Entries from a robot dataset:

** Begin **

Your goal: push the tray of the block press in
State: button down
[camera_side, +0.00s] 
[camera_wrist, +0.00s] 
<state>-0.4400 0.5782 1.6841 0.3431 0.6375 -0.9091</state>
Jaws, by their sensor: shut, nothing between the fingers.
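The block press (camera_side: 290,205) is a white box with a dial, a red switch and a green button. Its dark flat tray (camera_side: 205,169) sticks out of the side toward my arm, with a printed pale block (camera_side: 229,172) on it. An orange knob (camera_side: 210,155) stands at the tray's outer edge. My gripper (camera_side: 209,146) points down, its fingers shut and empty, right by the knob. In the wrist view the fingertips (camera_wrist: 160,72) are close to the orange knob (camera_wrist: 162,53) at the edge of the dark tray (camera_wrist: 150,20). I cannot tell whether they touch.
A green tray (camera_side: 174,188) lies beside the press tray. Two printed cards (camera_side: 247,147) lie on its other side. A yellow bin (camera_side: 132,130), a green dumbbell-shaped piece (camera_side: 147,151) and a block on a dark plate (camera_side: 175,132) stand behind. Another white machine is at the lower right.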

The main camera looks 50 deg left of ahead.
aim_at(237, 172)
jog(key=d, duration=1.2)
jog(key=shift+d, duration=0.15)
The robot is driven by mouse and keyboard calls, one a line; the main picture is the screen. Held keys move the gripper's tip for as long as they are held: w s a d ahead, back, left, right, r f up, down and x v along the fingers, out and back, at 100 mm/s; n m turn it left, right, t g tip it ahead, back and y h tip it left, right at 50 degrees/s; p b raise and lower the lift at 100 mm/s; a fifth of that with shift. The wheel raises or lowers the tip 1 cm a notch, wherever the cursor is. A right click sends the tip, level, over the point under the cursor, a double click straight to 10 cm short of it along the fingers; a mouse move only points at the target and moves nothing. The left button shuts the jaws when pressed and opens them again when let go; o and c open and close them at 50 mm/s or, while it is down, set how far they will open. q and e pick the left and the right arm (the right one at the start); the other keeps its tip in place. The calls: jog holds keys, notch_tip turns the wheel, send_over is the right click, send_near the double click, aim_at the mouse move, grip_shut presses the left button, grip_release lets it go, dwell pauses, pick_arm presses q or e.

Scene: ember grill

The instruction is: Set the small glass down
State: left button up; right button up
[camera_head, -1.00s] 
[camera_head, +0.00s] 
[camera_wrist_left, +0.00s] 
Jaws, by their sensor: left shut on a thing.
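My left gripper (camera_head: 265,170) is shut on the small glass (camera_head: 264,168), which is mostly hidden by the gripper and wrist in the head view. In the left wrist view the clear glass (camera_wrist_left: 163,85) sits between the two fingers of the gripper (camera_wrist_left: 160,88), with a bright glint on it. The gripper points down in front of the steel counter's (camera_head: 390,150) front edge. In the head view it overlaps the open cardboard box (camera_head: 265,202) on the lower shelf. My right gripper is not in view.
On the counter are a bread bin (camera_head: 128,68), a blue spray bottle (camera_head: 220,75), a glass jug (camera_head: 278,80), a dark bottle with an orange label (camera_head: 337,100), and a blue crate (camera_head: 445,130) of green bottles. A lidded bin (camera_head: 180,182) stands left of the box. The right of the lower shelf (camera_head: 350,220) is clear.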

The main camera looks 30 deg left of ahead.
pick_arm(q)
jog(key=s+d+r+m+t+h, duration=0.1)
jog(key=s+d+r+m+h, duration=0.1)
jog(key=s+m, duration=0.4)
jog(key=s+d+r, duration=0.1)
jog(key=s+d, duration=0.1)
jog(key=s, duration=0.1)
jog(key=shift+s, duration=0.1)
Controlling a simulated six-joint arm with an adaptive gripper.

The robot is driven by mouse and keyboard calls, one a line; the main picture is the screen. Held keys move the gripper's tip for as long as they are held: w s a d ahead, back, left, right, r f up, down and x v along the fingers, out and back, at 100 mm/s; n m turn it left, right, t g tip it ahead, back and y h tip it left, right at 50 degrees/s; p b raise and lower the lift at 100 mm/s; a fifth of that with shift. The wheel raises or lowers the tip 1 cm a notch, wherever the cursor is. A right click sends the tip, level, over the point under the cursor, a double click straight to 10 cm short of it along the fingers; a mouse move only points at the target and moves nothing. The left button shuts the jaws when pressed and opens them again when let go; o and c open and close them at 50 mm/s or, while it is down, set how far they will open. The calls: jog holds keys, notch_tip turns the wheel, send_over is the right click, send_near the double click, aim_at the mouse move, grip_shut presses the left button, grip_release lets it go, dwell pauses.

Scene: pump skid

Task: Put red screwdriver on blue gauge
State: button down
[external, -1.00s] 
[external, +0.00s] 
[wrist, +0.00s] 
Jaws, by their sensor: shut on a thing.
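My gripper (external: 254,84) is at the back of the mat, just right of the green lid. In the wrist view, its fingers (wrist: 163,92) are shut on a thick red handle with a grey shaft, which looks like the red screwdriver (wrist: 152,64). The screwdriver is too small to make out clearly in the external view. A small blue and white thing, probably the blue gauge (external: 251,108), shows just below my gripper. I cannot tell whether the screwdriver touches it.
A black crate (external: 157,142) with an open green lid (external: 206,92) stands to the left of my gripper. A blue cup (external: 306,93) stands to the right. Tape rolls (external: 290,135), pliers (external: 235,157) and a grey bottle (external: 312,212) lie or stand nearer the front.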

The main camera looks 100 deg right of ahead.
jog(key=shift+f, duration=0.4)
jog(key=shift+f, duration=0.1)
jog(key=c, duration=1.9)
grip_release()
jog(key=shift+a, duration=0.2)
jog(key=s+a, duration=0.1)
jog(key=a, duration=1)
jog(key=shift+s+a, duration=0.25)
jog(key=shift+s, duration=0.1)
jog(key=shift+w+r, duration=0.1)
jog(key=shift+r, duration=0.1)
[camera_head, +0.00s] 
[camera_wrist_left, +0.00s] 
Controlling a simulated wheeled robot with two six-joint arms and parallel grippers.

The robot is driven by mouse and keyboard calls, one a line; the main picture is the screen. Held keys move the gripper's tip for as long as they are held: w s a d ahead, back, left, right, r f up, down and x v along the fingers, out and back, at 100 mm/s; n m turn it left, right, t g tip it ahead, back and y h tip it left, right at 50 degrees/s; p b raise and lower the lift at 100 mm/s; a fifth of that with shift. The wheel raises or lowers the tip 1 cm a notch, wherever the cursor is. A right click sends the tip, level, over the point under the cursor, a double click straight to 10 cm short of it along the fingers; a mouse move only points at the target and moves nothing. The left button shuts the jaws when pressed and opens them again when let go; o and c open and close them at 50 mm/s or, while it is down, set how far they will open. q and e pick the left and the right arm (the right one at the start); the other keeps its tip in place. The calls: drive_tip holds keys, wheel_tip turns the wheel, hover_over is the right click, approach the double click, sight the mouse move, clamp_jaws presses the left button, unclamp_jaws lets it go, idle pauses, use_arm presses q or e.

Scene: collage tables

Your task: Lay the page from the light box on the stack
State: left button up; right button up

** End **

REQUIRED TASK:
Copy each line of the records containing the string "Scene".

WRITTEN SOLUTION:
Scene: ember grill
Scene: pump skid
Scene: collage tables

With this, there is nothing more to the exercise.